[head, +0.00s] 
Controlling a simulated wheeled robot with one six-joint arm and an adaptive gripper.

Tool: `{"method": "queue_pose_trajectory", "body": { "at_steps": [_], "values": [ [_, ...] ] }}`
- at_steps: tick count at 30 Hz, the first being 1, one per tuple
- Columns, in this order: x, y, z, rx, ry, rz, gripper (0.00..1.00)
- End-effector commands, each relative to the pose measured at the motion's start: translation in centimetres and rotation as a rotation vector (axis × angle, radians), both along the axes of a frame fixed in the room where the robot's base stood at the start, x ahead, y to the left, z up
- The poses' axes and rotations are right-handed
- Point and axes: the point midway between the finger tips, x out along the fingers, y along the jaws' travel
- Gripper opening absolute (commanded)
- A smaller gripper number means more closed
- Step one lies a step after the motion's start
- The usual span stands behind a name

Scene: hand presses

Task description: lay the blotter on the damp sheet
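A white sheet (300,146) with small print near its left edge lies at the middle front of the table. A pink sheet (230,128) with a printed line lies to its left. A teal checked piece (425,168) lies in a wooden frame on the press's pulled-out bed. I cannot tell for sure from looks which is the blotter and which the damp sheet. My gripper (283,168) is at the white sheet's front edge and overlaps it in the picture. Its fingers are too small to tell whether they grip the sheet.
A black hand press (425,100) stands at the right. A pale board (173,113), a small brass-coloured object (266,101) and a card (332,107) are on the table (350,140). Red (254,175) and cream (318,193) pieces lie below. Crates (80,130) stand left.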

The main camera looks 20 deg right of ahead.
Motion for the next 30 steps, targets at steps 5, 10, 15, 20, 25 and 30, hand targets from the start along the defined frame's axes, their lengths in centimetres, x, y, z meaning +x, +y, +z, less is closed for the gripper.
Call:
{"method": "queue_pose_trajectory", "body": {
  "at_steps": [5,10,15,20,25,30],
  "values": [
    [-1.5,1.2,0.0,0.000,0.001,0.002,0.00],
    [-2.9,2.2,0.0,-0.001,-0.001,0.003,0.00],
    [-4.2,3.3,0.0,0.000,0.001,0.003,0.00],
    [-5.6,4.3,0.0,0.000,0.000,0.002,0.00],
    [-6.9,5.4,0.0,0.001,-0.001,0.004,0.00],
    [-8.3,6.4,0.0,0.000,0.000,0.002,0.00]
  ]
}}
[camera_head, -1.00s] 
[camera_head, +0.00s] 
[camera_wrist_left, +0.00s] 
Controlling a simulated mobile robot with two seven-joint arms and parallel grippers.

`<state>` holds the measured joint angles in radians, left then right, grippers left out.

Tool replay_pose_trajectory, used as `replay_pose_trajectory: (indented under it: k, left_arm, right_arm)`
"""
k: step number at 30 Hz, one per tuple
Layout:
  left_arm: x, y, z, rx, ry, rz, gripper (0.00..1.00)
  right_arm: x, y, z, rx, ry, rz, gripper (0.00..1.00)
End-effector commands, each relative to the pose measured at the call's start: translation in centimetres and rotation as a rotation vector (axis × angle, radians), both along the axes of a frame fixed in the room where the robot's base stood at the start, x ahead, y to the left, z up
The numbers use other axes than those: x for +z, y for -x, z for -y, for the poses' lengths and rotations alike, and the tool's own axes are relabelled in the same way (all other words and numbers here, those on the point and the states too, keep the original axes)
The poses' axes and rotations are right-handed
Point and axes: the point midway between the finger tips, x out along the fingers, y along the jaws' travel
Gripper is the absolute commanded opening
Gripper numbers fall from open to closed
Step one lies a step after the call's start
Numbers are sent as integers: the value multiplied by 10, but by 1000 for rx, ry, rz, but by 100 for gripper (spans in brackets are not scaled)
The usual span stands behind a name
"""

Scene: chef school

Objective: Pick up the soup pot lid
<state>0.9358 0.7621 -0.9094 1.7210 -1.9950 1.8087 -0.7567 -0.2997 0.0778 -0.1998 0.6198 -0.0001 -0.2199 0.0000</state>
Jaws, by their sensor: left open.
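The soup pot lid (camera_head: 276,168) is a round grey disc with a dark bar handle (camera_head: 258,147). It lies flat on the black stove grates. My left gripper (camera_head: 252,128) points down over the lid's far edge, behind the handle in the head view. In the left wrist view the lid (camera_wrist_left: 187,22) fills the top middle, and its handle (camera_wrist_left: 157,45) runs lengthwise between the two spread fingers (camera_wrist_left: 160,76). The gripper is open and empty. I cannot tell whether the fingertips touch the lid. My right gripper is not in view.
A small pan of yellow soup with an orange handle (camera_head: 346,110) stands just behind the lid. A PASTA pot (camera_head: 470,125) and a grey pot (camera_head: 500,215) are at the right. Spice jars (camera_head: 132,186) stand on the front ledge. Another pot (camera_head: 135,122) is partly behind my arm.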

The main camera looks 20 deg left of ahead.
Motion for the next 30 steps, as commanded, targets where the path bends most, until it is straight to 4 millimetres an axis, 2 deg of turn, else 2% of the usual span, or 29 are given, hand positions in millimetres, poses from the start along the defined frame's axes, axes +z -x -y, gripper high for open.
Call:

--*--

Begin with the line containing "left_arm: x, y, z, rx, ry, rz, gripper", end with the line containing "right_arm: x, y, z, rx, ry, rz, gripper", and transcribe exactly every line in that span, with nothing added.

  left_arm: x, y, z, rx, ry, rz, gripper (0.00..1.00)
  right_arm: x, y, z, rx, ry, rz, gripper (0.00..1.00)

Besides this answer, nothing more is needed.